黃狗叫了一整夜散文

黃狗叫了一整夜散文

  在日復一日的學習、工作或生活中,大家都知道散文吧?散文的特點是透過對現實生活中某些片段或事件的描述,表達作者的觀點、感情。你所見過的散文是什麼樣的呢?下面是小編整理的黃狗叫了一整夜散文,希望對大家有所幫助。

  大三暑期在外地實習,中途因事返校,要逗留幾日。

  乍回校園,春光如海,看什麼都舒坦。走在熟悉的街道,偶爾有目光落在身上,也會化作學長的光芒。無事時,躲在圖書館一隅,吹著空調翻翻書;餓了就要躊躇,忖度著去哪個食堂,拿定主意就順著香味飄過去。望著櫥窗裡肉體橫陳,飽受實習食堂摧殘的胃,要綻出花來;兩眼也冒出精光,恨不能每道菜都要染指。飽食後,買杯冰鎮酸梅湯,邊喝著邊在林蔭路上走走。夜晚時分,肚子不餓,也要慰藉一下靈魂。出了北門,煙火氣氤氳了一條街,燈光璀璨。要一盒灌湯小籠包,蘸著辣醬和姜醋;小碗雞湯餛飩,綴一顆絳紅的滷蛋;大杯紅豆酒釀,堆著彈牙的小丸子,熨帖極了。夜晚熄了燈,躺在自己的小床上,很難不發出感喟:還是學校好啊!只是千萬般好也難預料,惱人的惡魔,已經蟄伏在我夢的邊緣。

  第一夜。夜已過半,酣睡聲在逐漸安靜下來的走廊裡,悠悠盪盪。陽臺外傳來湖底的蛙鳴,一聲一聲,敲著窗欞。暮夜沉浸了我的枕頭,我也倦了,合上雙眼要去做夢。就在半夢半醒間,突然一聲犬吠,自樓下攀上了我的陽臺,將我驚醒。誰人的狗,這般聒噪?卻也沒當作事,再次睡去。就在半夢半醒間,狗叫聲又躥上來,將我驚醒。我要鎮定,不過是一隻調皮的小狗而已,由它去,難道還會吵醒我三次嗎?翻轉身子,再次睡去。就在半夢半醒間,狗叫聲又將我驚醒。沒事,我還是要鎮定,但我不能再睡了,我要平靜一下。我微笑著,戴上耳機,聽聽音樂。

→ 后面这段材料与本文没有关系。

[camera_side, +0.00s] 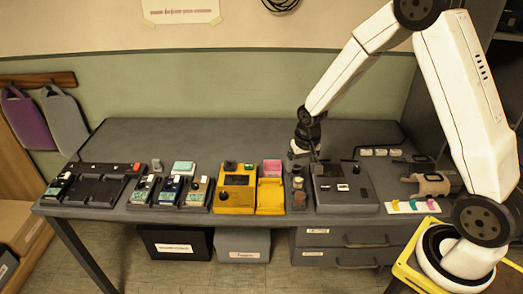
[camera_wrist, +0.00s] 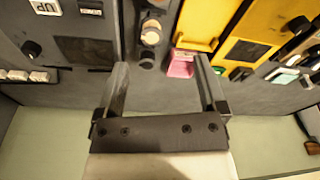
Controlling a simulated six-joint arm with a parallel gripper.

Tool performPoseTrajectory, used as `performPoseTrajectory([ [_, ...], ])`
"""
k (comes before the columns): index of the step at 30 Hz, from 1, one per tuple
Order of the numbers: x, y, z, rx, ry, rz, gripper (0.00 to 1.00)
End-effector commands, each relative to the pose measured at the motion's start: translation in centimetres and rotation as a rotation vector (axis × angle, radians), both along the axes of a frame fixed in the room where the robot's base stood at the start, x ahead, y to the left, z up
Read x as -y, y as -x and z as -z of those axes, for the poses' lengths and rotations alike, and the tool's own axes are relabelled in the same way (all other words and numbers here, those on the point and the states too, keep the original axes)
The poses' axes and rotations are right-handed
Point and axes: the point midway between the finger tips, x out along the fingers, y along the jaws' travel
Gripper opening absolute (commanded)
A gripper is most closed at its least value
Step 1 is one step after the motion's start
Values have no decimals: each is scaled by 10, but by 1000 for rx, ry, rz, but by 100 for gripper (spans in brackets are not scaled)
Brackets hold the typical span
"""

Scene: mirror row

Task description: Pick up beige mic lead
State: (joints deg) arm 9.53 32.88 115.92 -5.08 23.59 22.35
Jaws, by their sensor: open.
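I cannot tell for certain which thing is the beige mic lead. A small beige round piece (camera_wrist: 151,36) lies in a row of small round things in the wrist view; a beige-brown round piece (camera_side: 298,183) shows in a similar row in the side view. A larger tan curved piece (camera_side: 427,184) lies at the right of the table. My gripper (camera_side: 304,150) is above the back of the table, behind the row. In the wrist view my gripper (camera_wrist: 160,66) has its fingers wide apart, with nothing seen held between them.
A yellow device (camera_side: 235,190) with a pink block (camera_side: 272,168) stands left of the row, and a dark grey device (camera_side: 343,188) stands right. Several small devices and a black tray (camera_side: 95,188) are farther left. The table's back strip (camera_side: 200,135) is clear.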

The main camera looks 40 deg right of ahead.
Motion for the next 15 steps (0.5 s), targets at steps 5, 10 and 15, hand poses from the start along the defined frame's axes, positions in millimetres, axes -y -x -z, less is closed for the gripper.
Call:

哦,美妙的音樂讓這個世界安靜了,過了好一會,也沒聽見狗叫,或許它睡著了吧。我小心翼翼地摘下耳機,擺好姿勢,再次睡去。就在半夢半醒間,狗叫聲又箭一般射進我的'耳朵。如此反覆數次,直驚得我頭皮發麻,心頭顫動。狗每次僅叫一聲,卻拉長十數秒,叫聲歇止,回聲兀自在兩幢樓之間迴盪,不絕如縷。我抖抖嗖嗖地離開被窩,靠著陽臺往下看,在玉蘭樹的月影下,一隻小黃狗,正臥在石階旁。雖然看不清朗它的面目,想來必是個可憎的小狗。從身形上看,不是樓下宿管養的那幾只,該是個流浪狗吧。唉,真是怕了這個可憐的狗,權且忍一夜,等明個它走了,就好了。這時候已經凌晨三點多,無論如何,不能再聽見狗叫,否則真就榱棟崩折、天下大亂了。回到被窩,戴上耳塞,蒙上毯子,總算捱了一夜——睜著眼。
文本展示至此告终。